Exercise prompt.
Repeat exactly the lines running from the line that contains "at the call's" to the line that contains "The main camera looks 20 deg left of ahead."; include both ends and add nothing.

(begin)

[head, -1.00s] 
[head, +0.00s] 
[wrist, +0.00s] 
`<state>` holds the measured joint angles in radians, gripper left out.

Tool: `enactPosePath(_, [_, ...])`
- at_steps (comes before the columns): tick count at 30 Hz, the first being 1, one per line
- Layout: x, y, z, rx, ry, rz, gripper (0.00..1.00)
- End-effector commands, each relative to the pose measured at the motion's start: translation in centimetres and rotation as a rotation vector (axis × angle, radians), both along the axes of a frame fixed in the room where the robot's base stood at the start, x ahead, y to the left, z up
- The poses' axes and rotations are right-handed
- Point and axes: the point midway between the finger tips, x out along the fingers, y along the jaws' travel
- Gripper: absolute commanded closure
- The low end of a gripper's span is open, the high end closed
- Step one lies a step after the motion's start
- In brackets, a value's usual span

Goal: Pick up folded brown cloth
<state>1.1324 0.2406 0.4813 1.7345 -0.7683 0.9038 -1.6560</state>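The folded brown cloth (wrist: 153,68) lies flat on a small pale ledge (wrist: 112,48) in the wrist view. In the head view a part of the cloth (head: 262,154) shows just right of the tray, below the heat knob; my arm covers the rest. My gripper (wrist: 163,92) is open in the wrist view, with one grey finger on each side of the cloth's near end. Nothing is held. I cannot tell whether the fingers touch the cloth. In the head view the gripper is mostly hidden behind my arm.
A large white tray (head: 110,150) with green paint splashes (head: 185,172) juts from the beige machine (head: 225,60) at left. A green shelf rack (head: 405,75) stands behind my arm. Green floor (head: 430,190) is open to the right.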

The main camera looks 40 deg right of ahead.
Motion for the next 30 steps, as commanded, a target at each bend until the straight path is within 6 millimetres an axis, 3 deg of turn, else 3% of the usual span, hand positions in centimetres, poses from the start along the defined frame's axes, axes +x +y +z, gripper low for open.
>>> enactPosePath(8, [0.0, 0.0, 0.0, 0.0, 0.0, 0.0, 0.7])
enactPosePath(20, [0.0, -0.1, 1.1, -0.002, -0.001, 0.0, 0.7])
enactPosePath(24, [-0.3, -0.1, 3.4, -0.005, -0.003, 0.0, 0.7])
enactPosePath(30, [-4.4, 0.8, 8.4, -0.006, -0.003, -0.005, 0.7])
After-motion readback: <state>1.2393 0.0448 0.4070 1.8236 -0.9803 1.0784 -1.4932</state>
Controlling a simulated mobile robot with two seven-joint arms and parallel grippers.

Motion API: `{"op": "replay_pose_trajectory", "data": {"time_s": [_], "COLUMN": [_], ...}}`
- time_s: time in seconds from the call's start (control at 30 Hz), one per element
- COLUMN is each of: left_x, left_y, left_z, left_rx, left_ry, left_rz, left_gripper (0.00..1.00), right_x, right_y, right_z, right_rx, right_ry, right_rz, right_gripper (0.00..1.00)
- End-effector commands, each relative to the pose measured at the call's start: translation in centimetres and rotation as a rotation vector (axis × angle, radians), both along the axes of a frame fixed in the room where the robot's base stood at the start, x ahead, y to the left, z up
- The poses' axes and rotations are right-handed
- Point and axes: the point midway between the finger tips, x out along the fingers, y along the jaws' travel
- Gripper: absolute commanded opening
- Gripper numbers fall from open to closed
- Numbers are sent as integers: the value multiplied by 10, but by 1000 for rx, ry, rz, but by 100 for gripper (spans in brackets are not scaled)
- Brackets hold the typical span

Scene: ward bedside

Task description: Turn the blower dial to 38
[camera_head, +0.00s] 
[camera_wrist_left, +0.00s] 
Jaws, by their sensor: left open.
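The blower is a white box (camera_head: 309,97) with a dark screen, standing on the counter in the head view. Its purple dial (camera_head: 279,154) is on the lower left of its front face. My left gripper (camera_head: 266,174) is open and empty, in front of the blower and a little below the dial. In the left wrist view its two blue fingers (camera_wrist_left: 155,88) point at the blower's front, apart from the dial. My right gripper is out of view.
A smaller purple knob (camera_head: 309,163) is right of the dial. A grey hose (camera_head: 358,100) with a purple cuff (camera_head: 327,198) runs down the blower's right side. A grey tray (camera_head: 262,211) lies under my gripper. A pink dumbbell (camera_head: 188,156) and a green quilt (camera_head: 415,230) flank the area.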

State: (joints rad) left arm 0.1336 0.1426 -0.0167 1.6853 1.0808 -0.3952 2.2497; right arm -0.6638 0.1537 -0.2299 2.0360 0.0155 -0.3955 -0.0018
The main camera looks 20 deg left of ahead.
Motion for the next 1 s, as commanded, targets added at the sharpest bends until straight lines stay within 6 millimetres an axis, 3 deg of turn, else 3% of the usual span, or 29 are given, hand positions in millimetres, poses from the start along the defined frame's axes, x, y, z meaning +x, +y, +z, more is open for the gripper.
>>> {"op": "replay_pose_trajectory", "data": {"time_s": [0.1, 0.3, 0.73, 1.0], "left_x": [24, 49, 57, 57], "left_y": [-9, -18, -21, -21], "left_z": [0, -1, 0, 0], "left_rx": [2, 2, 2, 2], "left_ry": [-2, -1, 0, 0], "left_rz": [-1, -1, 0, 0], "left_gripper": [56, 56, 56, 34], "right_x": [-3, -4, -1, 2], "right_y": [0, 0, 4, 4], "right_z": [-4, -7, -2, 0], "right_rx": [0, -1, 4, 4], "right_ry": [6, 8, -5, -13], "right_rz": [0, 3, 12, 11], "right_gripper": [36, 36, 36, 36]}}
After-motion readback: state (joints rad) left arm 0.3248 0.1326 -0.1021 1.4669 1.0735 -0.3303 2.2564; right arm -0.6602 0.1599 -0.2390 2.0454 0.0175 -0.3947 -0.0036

(end)

Complete answer.
- End-effector commands, each relative to the pose measured at the call's start: translation in centimetres and rotation as a rotation vector (axis × angle, radians), both along the axes of a frame fixed in the room where the robot's base stood at the start, x ahead, y to the left, z up
- The poses' axes and rotations are right-handed
- Point and axes: the point midway between the finger tips, x out along the fingers, y along the jaws' travel
- Gripper: absolute commanded opening
- Gripper numbers fall from open to closed
- Numbers are sent as integers: the value multiplied by 10, but by 1000 for rx, ry, rz, but by 100 for gripper (spans in brackets are not scaled)
- Brackets hold the typical span

Scene: ward bedside

Task description: Turn the blower dial to 38
[camera_head, +0.00s] 
[camera_wrist_left, +0.00s] 
Jaws, by their sensor: left open.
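The blower is a white box (camera_head: 309,97) with a dark screen, standing on the counter in the head view. Its purple dial (camera_head: 279,154) is on the lower left of its front face. My left gripper (camera_head: 266,174) is open and empty, in front of the blower and a little below the dial. In the left wrist view its two blue fingers (camera_wrist_left: 155,88) point at the blower's front, apart from the dial. My right gripper is out of view.
A smaller purple knob (camera_head: 309,163) is right of the dial. A grey hose (camera_head: 358,100) with a purple cuff (camera_head: 327,198) runs down the blower's right side. A grey tray (camera_head: 262,211) lies under my gripper. A pink dumbbell (camera_head: 188,156) and a green quilt (camera_head: 415,230) flank the area.

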State: (joints rad) left arm 0.1336 0.1426 -0.0167 1.6853 1.0808 -0.3952 2.2497; right arm -0.6638 0.1537 -0.2299 2.0360 0.0155 -0.3955 -0.0018
The main camera looks 20 deg left of ahead.

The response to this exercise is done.